Arguineguin Swell Statistics, Winter: All Swell – Any Wind
This picture describes the variation of swells directed at Arguineguin through a typical northern hemisphere winter and is based upon 6931 NWW3 model predictions since 2006 (values every 3 hours). The wave model does not forecast wind or surf right at the shore so we have chosen the most applicable grid node based on what we know about Arguineguin, and at Arguineguin the best grid node is 43 km away (27 miles).
The rose diagram describes the distribution of swell sizes and swell direction, while the graph at the bottom shows the same thing without direction information. Five colours show increasing wave sizes. The smallest swells, less than 0.5m (1.5 feet), high are coloured blue. These were forecast only 95% of the time. Green and yellow show increasing swell sizes and red shows the highest swells, greater than >3m (>10ft). In each graph, the area of any colour is proportional to how frequently that size swell was forecast.
The diagram suggests that the most common swell direction, shown by the largest spokes, was SSW, whereas the the dominant wind blows from the NE. Because the wave model grid is out to sea, sometimes a strong offshore wind blows largest waves away from Arguineguin and offshore.
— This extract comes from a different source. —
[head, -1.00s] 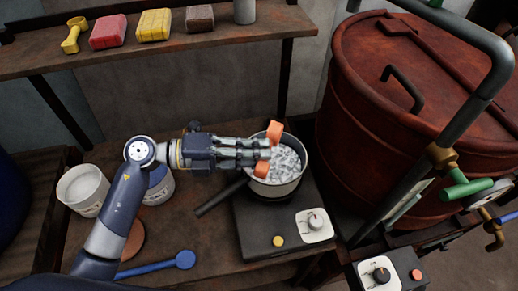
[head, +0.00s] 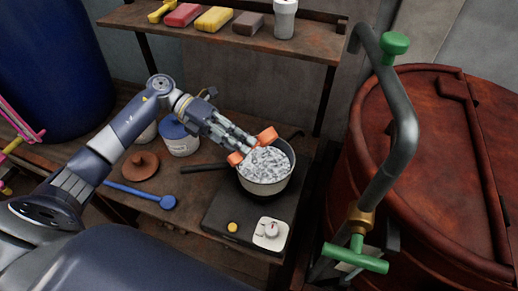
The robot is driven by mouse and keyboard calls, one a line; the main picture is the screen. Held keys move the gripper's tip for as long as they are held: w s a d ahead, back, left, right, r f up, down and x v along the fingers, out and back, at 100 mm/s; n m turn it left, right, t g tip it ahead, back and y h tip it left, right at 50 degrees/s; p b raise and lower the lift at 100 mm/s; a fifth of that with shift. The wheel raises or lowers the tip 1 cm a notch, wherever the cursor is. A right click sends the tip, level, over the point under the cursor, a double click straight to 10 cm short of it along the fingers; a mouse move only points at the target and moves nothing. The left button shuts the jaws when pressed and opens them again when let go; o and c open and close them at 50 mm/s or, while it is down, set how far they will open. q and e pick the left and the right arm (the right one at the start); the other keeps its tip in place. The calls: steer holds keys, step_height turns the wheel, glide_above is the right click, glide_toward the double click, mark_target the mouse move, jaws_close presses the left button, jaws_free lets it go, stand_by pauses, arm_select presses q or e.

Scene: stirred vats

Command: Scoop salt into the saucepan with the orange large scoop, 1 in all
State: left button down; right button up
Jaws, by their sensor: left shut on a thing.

We combine these with the no surf category of the bar chart. To avoid confusion we don't show these in the rose plot. Because wind determines whether or not waves are clean enough to surf at Arguineguin, you can load a different image that shows only the swells that were expected to coincide with glassy or offshore wind conditions. Over an average northern hemisphere winter, swells large enough to cause surfable waves at Arguineguin run for about 5% of the time.
IMPORTANT: Beta version feature! Swell heights are open water values from NWW3. There is no attempt to model near-shore effects. Coastal wave heights will generally be less, especially if the break does not have unobstructed exposure to the open ocean.